__Task brief__
Print the lines beginning with the one that contains "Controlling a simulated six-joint" and ending with the one that contains "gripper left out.", exactly, both included, and no other lines.

__Available data__

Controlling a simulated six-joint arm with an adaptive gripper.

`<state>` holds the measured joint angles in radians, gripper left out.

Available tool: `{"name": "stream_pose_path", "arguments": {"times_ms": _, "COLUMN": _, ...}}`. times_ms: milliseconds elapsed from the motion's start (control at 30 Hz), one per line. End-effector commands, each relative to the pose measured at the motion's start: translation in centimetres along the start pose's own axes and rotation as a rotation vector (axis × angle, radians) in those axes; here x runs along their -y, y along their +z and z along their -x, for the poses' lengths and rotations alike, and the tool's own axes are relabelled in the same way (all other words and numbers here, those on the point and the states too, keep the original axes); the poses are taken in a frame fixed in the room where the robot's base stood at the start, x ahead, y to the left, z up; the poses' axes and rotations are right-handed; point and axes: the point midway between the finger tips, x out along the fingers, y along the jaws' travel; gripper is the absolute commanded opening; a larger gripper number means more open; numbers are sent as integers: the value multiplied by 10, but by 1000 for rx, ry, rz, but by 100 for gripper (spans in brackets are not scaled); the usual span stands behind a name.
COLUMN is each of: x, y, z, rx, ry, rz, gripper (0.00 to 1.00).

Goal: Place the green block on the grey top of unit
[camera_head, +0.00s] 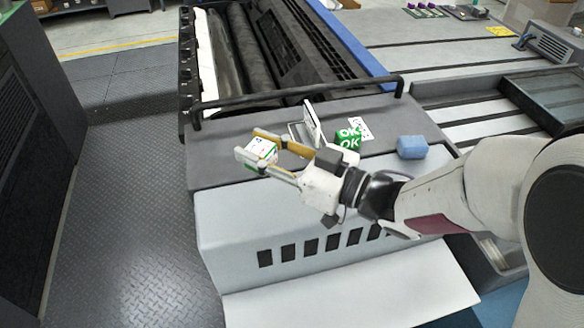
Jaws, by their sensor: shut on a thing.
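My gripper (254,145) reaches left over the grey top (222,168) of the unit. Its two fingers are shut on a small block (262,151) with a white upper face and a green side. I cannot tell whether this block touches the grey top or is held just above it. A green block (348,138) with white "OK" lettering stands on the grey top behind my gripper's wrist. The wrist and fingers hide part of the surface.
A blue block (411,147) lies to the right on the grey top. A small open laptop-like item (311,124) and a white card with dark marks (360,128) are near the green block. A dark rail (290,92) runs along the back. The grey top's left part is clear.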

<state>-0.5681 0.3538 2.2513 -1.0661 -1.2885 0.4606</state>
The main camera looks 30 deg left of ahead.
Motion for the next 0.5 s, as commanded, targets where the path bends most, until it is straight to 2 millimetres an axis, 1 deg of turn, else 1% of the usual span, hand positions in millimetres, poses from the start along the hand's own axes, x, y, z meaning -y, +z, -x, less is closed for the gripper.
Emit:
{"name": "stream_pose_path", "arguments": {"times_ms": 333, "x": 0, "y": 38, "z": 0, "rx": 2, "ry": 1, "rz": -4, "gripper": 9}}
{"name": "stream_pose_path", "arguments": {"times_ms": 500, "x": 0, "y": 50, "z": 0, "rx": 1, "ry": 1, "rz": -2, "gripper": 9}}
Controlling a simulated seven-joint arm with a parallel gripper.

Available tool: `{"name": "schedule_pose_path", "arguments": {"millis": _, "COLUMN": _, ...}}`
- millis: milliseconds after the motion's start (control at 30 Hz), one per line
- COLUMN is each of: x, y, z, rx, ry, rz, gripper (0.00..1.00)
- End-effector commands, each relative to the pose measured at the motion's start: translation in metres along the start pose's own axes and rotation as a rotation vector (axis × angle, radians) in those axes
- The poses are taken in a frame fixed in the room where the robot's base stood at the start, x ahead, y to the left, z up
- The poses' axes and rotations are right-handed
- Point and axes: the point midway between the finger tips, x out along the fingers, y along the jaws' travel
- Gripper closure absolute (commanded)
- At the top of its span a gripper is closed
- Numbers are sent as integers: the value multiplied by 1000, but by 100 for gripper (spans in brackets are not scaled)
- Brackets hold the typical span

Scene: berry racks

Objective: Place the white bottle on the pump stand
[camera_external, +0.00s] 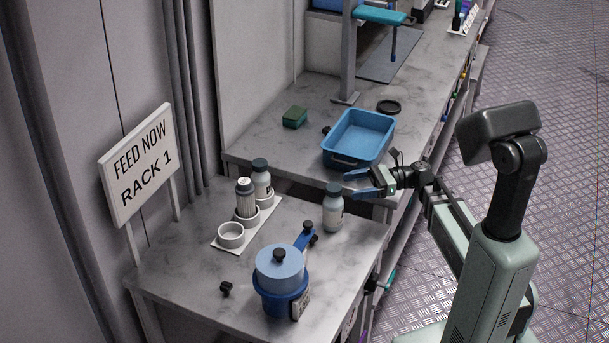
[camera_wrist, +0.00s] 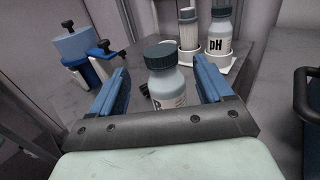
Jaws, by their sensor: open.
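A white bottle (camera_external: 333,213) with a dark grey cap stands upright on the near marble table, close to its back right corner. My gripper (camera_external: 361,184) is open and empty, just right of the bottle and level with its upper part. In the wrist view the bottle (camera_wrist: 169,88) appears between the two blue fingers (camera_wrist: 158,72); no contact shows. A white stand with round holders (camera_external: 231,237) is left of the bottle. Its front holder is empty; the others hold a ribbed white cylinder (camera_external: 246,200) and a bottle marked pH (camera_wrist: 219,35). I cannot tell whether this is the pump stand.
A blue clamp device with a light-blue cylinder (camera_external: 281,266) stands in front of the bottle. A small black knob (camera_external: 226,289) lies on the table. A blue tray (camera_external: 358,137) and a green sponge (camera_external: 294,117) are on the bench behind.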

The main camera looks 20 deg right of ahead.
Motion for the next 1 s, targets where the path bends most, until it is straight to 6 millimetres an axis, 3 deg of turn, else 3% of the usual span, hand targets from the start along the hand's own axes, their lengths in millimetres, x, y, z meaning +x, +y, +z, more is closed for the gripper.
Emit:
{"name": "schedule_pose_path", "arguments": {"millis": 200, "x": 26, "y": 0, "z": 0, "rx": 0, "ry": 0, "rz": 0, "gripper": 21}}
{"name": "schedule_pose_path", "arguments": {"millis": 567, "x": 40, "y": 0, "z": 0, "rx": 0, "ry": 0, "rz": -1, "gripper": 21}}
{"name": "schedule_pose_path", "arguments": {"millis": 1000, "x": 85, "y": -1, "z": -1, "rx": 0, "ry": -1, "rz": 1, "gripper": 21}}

* * *

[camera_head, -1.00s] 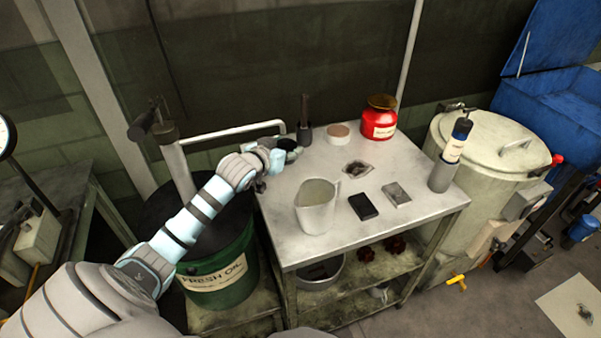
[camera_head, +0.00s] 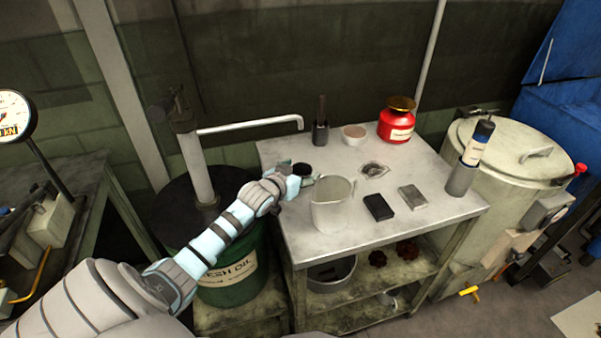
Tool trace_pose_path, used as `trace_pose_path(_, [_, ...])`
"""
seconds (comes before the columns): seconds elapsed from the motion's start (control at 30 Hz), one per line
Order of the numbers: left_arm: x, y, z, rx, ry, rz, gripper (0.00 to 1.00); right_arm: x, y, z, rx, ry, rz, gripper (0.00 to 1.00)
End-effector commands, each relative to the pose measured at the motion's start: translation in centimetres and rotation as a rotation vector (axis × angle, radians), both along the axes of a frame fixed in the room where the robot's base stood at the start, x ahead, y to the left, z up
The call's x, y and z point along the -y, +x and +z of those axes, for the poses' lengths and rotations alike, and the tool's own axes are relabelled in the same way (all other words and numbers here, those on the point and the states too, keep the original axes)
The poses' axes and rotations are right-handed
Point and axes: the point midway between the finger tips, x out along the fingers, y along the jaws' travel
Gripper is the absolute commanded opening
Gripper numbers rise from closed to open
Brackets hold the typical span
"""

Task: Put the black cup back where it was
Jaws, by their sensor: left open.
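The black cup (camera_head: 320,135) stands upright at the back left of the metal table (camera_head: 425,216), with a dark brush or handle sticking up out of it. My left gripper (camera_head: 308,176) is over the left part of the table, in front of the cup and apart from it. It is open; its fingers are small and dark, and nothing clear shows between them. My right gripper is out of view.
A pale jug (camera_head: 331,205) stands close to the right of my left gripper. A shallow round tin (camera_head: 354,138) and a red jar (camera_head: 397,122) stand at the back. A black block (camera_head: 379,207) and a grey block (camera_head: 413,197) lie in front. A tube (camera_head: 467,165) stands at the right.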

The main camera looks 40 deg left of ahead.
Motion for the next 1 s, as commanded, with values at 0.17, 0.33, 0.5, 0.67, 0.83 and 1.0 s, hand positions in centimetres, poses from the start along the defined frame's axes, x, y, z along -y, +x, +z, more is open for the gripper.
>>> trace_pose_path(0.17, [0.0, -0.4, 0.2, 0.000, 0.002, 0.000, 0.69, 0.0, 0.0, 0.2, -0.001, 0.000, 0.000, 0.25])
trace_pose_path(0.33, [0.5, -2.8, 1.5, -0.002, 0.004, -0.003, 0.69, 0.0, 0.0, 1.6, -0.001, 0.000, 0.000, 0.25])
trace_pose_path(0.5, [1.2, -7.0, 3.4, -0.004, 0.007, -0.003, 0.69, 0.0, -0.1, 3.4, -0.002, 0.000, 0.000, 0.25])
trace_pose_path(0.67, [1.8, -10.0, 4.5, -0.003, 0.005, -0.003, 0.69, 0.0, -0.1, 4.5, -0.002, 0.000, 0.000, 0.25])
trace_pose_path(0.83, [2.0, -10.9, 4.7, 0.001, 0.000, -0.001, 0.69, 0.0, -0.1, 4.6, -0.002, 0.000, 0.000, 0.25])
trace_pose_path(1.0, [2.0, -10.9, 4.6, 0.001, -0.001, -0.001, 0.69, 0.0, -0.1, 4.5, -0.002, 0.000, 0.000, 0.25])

__Result below__
Controlling a simulated six-joint arm with an adaptive gripper.

`<state>` holds the measured joint angles in radians, gripper left out.

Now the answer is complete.